Is it pulling a fresh docker image each time?


Gold


I've been deep in the interview cycle lately and I just had a dream last night that I was asked, in a non-technical interview with a product manager, "what are the 5 ways to dockerize an application?"

I then said that I could only think of one way, and he responded "how do you not know docker if you are applying for a java developer job?"

Thankfully I woke up


well most of the time, my company deals with docker aswell. but my coworkers have nothing to do with it, it just is fully automated. the only problem we had, when introducing long running jobs that can be run while clicking a button inside our ui, which runs a k8s job. that was hairy for my coworker, but with enough shell scripts it started to be easier and easier.


That's cool :) I mean, it's fine to not know the answer to everything. Usually it's not a deal breaker, especially if you provide a general answer of "here's how i tHink it works"

But what's always hilarious to me is 3 seconds after they ask the docker question, they'll then ask "ok so tell me a bit more about how CompleteableFutures, Consumers, and Threadpools work together and why you would want to use them"
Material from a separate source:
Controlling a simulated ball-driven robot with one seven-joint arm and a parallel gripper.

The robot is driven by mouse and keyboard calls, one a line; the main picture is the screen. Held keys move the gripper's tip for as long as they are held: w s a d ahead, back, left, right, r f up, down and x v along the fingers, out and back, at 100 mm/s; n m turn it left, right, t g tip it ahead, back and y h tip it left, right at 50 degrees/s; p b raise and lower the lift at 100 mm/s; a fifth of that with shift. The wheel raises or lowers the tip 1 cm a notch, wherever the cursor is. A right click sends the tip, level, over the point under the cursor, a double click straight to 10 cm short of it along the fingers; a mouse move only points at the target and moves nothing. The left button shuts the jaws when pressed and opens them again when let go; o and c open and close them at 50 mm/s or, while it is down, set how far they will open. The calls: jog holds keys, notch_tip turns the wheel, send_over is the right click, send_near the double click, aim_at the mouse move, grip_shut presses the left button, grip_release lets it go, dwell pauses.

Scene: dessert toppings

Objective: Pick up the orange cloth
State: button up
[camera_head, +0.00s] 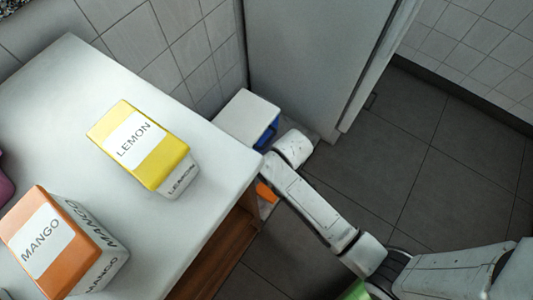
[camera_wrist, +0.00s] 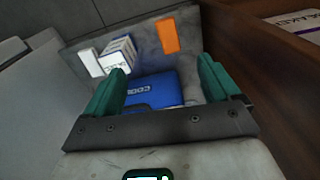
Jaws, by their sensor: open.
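The orange cloth (camera_wrist: 168,36) shows in the wrist view as a small flat orange rectangle on a grey surface, beyond my gripper and a little right of centre. In the head view, a patch of orange (camera_head: 266,191) that looks like it shows low beside the counter, partly hidden by my arm. My gripper (camera_wrist: 160,66) has two teal fingers spread wide apart with nothing held between them. The cloth is apart from both fingers. In the head view the fingers cannot be made out.
A blue package (camera_wrist: 155,88) and a white box (camera_wrist: 118,54) lie on the grey surface near the cloth. A brown wooden panel (camera_wrist: 260,45) stands at right. On the white counter (camera_head: 75,110) are a yellow lemon box (camera_head: 135,140) and an orange mango box (camera_head: 42,245).

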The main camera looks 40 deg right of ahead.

or my personal favorite, the predictable trifecta of

"whats the difference between an abstract class and an interface"

"ok tell me how garbage collection works"

"ok and whats the difference between final, finalize, and finally?"


well docker should not be your problem the latter are things an java developer should've heard about. well tbf CompletableFutures is relativly new in java, not in other languages of course (i.e. scala, c#, etc...)


Which car make and model?


Seconded - which make and model please, so I can never buy one?


Not OP, but from experience it could be 2009 prius.


The rear view camera system almost always runs independent of the main Head Unit (HU) or In-Vehicle Infotainment (IVI). In most cases the rear view camera view is a single application specifically coded for the target micro processor (SuperH for example) and is the only thing running on that micro processor. The HU and the rear view camera share the display. While you are driving in R the HU is booting Linux or QNX and when you move to D the screen switches to the HU. The rear view camera application keeps running uninterrupted.


What you said is/used to be right but GP is also probably right, hardware companies love to migrate distributed and reliable system into overcomplicated but integrated Linux contraptions


Why not just wire the Linux box to the car battery? Most after market dash cams do this to capture accidents during parking. Certainly a low power device is enough ?


You would be surprised how even the most innocuous electrical systems can draw down a car battery if the car doesn't move for extended periods, especially in cold weather and with a battery that's already degraded or only gets charge from short drives.

I have an old car (with a modern <2 year old battery BTW) sitting in the driveway that rarely gets driven. For a long time, every time I wanted to drive the car the battery charge would be so low it would fail to crank the engine enough to start it. I would jump-start it and drive it for at least an hour, and if I would drive it again within a week or two it would be fine, but after ~3 to ~4 weeks the battery would be dead again.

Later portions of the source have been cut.